Fearing the worse, Hooker leaves for Chicago and locates Henry Gondorff (Newman), a great con-man now in hiding from the FBI in a boardwalk carousel facility, and wants to know how to pull “the big con” on Lonnegan.  Gondorff at first says, “No”, but later agrees. He and his moll, Billie, (Hackett) decide to resurrect an elaborate scam known as “the wire”, using a bunch of con artists to create a phony off-track horse betting parlor.

Lonnegan gets baited by Gondorff on a train through a card game and, intimated that he was cheated, wants revenge. Hooker (calling himself Kelly) sets up “the hook” telling Lonnegan that he can take Gondorff for thousands at his off-track parlor by betting on certain horses that Hooker will know for sure in advance who’ll win, place, or show.

Meanwhile, Snyder has tracked Hooker to Chicago, but his pursuit is usurped by undercover FBI agents led by Agent Polk (Elcar), who orders him to assist in their plan to arrest Gondorff by using Hooker. The con is on, the wire is set, the money is placed, Lonnegan is ready, BUT!

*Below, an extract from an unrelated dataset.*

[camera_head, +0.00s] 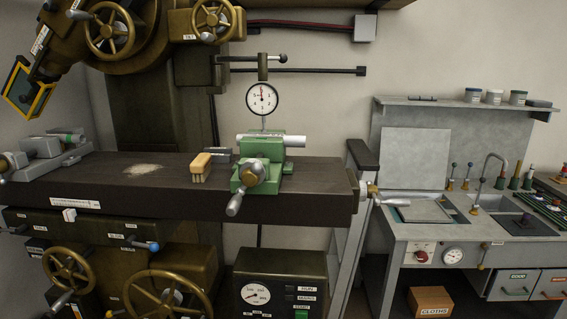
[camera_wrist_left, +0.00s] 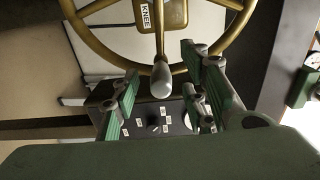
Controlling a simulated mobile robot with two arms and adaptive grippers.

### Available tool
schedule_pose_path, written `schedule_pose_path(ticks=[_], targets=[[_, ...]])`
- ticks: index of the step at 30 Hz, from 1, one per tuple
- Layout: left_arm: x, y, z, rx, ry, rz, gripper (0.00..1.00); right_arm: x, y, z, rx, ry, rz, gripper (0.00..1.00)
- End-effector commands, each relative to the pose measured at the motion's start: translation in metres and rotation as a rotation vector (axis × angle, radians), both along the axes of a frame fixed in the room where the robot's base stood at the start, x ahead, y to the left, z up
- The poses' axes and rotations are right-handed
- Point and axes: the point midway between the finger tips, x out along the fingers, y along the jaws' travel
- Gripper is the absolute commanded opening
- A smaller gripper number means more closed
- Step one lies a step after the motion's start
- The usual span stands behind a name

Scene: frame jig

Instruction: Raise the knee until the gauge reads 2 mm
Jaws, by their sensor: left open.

The real fun is being taken by the cleverness of the script by David S. Ward. So simple in it’s design, yet so well crafted when it comes down to the con that you, the audience, gets fooled as to who gets conned. And then you have the period of the picture set in the Depression era and the beautiful sets and costumes. Cinematography by Robert Surtees is exquisite and void of any primary colors like the wild “Dick Tracy” movie.

Then you have the actors. The old school actors that bring it. These are the ones that make it all look so easy and made so many young actors flock to Hollywood in the first place. Newman and Redford are at the top of their game here, looking so at ease with other they might as well be having a picnic together.

Everyone is perfectly cast and the production values are high. Oh, check out Shaw’s ‘limp’ in the movie. That’s wasn’t faked or an actor’s choice. Truth was, Shaw, a week before filming, slipped on a wet handball court while staying at the Beverly Hills Hotel and injured his knee! He wore a leg brace during the shoot, which was hidden under his wide 1930’s style pants!